Rollin Sanders (Molly) has since left us, our great loss. He was a very advanced design painter and innovator. I lived in Whittier when I worked for Team Kawasaki, and Molly's place was in La Habra, the next town over, on the route I took to and from work every day, and I spent many happy hours at Rollin's place, fumes and all.
A couple of true stories about Rollin. He was into fast cars and bikes, and did the painting so he could be a giant part of all of them in the Los Angeles area, NOBODY didn't know Molly back then.
I helped him build an old Helm's bread delivery truck into a street rod he traveled to shows with, had one of the first Boss 429 canted valve V8 crate engines Ford ever sold (I think he didn' get to buy it, it was a "gift" from Ford for a job well done on some special project), along with a C6 automatic, and that truck was just plain FAST, and loads of fun.
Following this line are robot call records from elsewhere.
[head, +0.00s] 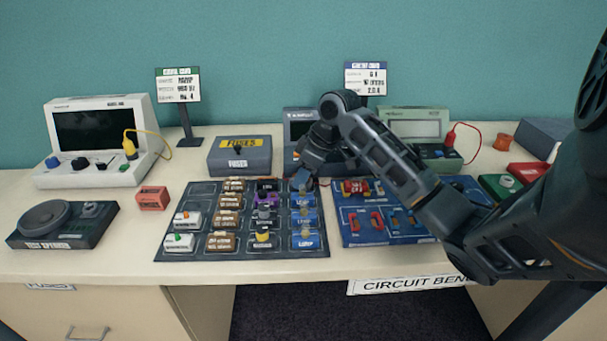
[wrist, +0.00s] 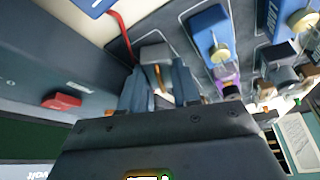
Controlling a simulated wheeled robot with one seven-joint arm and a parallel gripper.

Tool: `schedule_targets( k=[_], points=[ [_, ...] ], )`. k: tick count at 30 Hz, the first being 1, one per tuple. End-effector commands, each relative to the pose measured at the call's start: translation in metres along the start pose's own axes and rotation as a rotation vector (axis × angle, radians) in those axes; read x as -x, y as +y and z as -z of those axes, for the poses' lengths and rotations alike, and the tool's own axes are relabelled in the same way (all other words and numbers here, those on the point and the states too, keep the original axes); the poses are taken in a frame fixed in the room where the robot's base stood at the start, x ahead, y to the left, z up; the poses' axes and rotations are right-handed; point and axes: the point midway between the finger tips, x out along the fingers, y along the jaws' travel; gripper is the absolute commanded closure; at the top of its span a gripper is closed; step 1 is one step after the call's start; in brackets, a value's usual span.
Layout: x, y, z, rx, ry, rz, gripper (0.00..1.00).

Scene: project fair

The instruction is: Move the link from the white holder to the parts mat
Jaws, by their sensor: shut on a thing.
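My gripper (head: 303,178) is over the back right corner of the dark parts mat (head: 205,187). In the wrist view my gripper (wrist: 160,97) is shut on a small light grey piece with an orange-brown strip, seemingly the link (wrist: 156,54). The link is at an outlined cell of the mat; I cannot tell whether it touches the mat. In the head view my fingers mostly hide it. Two white blocks (head: 187,219) with coloured tops sit at the mat's front left; I cannot tell whether one is the white holder.
Blue lamp blocks (head: 305,221) and a purple part (head: 266,199) sit close to my gripper. A dark box with a red switch (wrist: 62,102) stands just behind, with a red wire (wrist: 122,38) nearby. The blue circuit board (head: 362,231) is at the right.

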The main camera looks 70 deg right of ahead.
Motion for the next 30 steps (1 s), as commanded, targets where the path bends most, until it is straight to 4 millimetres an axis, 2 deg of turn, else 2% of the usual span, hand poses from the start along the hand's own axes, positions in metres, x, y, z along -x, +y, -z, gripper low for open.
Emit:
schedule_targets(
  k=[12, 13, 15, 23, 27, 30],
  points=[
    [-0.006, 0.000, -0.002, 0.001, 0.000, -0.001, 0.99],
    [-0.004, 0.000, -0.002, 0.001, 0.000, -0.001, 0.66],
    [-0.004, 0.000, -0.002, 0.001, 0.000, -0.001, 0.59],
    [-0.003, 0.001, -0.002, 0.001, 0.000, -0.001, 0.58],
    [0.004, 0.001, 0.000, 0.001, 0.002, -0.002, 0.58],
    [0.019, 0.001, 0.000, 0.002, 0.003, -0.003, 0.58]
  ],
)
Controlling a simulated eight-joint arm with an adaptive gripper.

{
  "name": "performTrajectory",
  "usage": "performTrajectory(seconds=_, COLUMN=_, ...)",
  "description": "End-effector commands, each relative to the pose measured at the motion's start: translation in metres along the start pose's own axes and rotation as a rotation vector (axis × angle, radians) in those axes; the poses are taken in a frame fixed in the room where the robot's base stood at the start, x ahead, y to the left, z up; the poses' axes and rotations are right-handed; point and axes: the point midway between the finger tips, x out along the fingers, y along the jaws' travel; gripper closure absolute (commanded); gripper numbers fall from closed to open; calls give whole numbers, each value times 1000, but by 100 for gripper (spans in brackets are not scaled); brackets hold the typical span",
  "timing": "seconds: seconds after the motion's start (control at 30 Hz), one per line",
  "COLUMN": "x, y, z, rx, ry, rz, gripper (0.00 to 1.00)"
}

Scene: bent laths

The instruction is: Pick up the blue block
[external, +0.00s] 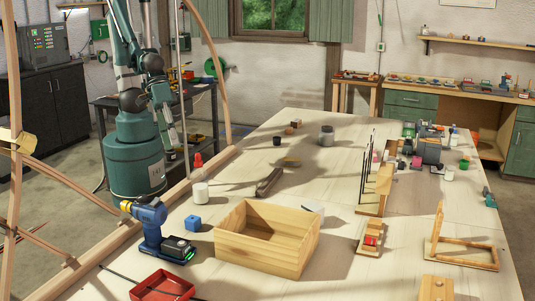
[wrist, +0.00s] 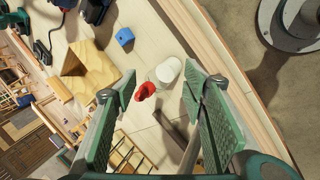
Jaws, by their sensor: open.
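The small blue block (external: 193,223) sits on the wooden table, between the blue drill and the open wooden box. It also shows in the wrist view, at the upper left (wrist: 124,37), apart from my gripper. My gripper (wrist: 158,76) is open, with its two green finger pads spread and nothing held between them. In the external view my arm hangs at the table's far left side, behind the block, and the fingers are hard to make out there.
The open wooden box (external: 256,250) stands right of the block. The blue drill (external: 150,219) is at its left and a red tray (external: 163,288) in front. A curved wooden lath frame (external: 203,42) rises along the left edge.

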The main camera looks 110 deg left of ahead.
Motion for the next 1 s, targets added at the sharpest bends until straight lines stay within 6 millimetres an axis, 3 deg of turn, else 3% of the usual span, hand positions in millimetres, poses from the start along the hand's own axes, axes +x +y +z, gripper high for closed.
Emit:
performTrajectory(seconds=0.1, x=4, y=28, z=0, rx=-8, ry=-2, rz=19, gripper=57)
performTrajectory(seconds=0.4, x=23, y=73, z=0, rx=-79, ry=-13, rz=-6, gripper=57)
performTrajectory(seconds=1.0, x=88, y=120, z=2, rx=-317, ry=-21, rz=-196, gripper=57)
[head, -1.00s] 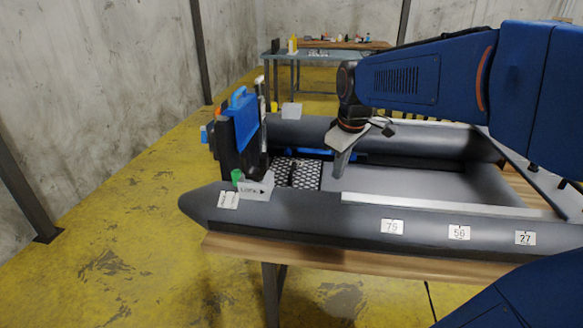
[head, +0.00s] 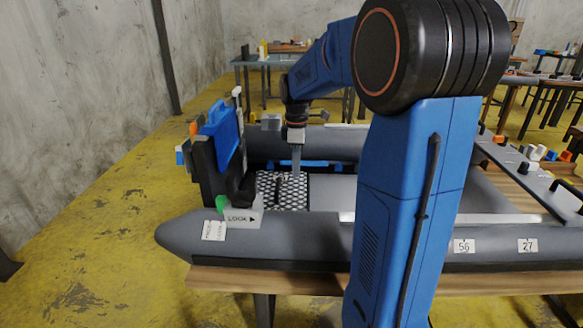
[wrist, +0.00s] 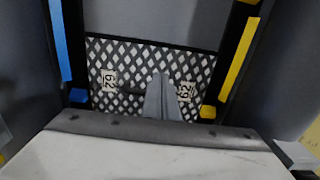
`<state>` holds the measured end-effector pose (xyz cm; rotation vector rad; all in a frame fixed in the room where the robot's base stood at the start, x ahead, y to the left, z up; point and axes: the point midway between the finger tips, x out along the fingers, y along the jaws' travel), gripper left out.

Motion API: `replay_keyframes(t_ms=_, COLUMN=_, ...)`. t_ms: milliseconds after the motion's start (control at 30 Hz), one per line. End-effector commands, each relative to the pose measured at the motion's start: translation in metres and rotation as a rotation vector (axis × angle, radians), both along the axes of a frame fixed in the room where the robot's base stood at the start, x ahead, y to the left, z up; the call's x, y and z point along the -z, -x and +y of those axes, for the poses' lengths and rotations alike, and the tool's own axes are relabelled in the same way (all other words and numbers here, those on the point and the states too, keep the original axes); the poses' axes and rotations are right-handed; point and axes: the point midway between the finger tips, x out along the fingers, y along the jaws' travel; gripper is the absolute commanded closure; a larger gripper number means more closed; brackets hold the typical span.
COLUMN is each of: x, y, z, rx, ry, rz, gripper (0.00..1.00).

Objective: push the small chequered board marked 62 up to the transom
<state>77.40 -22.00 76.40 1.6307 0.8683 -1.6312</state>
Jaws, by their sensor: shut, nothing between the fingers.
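The chequered board (head: 268,202) lies flat inside the grey boat, just right of the dark transom (head: 205,172) in the head view. In the wrist view the board (wrist: 130,62) shows two 62 labels, and a dark bar lies between them. My gripper (head: 296,176) points down over the right part of the board, its fingers shut and empty. In the wrist view my gripper (wrist: 163,88) covers part of the board between the labels. I cannot tell whether the fingertips touch it. The gap between board and transom is hard to judge.
A grey LOCK block (head: 243,213) with a green knob stands at the near end of the transom. A blue strip (wrist: 60,40) and a yellow strip (wrist: 238,60) flank the board. The grey boat tube (head: 290,235) runs along the front. My arm hides part of the boat.

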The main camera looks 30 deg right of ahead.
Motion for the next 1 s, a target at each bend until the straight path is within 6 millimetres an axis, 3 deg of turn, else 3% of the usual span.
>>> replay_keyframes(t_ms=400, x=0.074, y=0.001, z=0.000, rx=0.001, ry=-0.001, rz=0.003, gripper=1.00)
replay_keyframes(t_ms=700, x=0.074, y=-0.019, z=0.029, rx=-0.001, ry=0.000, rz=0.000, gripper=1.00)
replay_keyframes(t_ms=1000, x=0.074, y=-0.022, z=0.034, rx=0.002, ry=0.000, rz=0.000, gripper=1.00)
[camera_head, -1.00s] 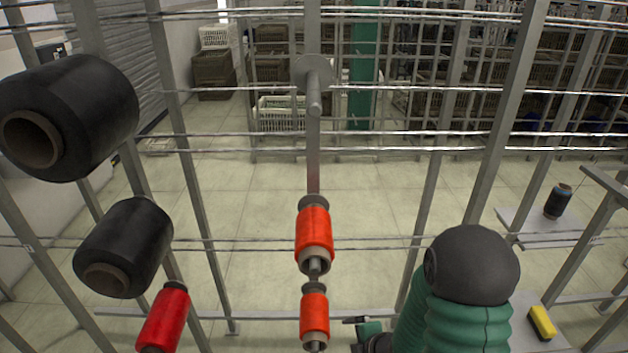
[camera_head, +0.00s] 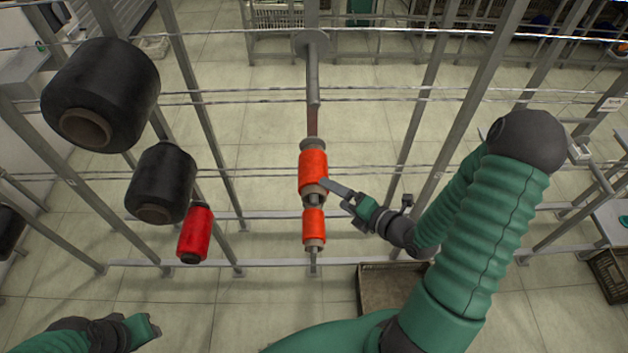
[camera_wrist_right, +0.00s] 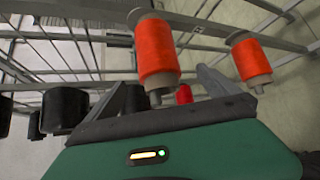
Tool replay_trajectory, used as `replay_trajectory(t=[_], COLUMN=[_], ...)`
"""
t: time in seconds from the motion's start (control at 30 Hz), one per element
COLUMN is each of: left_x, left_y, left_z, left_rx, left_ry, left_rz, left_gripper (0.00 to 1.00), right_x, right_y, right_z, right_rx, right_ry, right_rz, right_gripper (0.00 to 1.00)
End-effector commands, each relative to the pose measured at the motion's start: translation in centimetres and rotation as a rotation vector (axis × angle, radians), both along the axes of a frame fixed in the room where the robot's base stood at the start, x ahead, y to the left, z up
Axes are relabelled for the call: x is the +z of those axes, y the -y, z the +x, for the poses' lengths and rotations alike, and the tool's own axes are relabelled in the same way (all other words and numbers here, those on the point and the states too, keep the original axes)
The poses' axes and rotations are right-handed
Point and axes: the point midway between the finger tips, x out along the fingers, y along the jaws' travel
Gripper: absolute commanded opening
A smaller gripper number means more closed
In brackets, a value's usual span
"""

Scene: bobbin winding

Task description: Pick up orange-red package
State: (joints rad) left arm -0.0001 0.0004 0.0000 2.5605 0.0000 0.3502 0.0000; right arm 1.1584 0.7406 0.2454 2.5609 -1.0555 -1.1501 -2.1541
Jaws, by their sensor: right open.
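Two orange-red packages, an upper one (camera_head: 313,172) and a lower one (camera_head: 314,227), sit on pegs in the middle of the rack in the head view. In the right wrist view two orange-red packages, one larger-looking (camera_wrist_right: 156,52) and one to its right (camera_wrist_right: 250,61), show beyond the fingers. My right gripper (camera_head: 336,194) is open and empty. One fingertip is close to the right lower side of the upper package; contact cannot be told. My left gripper (camera_head: 150,328) is at the lower left, away from the packages; its jaws are unclear.
Two black packages, a large one (camera_head: 101,94) and a smaller one (camera_head: 161,182), and a red package (camera_head: 195,233) hang to the left. Grey rack posts and horizontal wires surround the pegs. A crate (camera_head: 385,290) stands on the floor below.

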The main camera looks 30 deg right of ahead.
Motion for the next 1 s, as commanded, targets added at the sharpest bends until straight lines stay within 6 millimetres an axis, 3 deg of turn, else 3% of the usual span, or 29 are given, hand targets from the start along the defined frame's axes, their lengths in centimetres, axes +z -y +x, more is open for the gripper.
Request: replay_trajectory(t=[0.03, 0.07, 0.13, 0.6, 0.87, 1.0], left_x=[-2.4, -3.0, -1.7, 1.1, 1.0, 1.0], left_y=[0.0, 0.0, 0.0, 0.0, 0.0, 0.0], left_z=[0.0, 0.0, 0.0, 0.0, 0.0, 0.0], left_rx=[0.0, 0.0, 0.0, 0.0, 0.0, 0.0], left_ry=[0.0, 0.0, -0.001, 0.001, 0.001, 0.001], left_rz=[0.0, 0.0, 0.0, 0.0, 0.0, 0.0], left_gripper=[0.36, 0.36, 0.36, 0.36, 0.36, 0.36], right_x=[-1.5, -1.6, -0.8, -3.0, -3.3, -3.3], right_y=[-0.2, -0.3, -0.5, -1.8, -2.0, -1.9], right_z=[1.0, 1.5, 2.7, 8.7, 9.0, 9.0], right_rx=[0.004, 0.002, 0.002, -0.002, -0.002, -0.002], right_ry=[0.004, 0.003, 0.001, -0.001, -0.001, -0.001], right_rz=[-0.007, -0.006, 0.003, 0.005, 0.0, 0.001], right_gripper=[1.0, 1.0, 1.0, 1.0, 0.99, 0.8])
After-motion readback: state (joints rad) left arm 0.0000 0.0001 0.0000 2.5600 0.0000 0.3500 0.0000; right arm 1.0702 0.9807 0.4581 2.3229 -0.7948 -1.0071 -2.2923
It was the ONLY real, live 150 mph bread truck I ever saw and drove. (My dad was a Helms truck driver in the 1950's, and that was before the box trucks like Rollin had. We lived in Pico-Rivera then, and dad did the San Diego runs every week).
Another Molly project was a Checker cab. A little different, it was TWO cabs grafted together in their middles, on one chassis/frame. Molly had two fairly nice cabs given to him when one cab company went broke, and couldn't pay him. A bunch of us worked on this cab. The bodies were cut at the rear of the front doors, each, then, one front was put on the right way, to the "front of the chassis, with the engine in it, then, the OTHER body was reversed, and installed on the REAR of the SAME chassis, facing "backwards". When the entire sick mess was done, you had to really look to see just which end was the front, andrear, as both enhds LOOKED exactly the same, steering and dash, seat, everything. Of course, it only drove "forward" in one direction, but it was a challenge if you didn't spend time with it every day.
The rears of both cabs were also in great condition, but we never did get the trailer Molly had planned doing the same with the rears of the cabs grafted together, done. It would have been more than medium specatcular to see a cab with two fronts, pulling a trailer with two rears, looking like the whole Big, Yellow Cab Ringling Brothers Circus disaster was going in both directions at once.
Rollin drove it around for a few years, deciding to sell it the day he finally got into it, and couldn't get the engine to fire up, becaue he was in the REAR of it, NOT THE END THAT HAD THE ENGINE AND STEERING IN IT. NOTHING any of us could say stopped him from selling it.
Molly's was a great place to be back then, and, Rollin knew EVERYBODY, first name basis.
I remember Rollin had given the 'Kawasaki Racing Green' paint color his own nick name for it......"Gaggin' Green".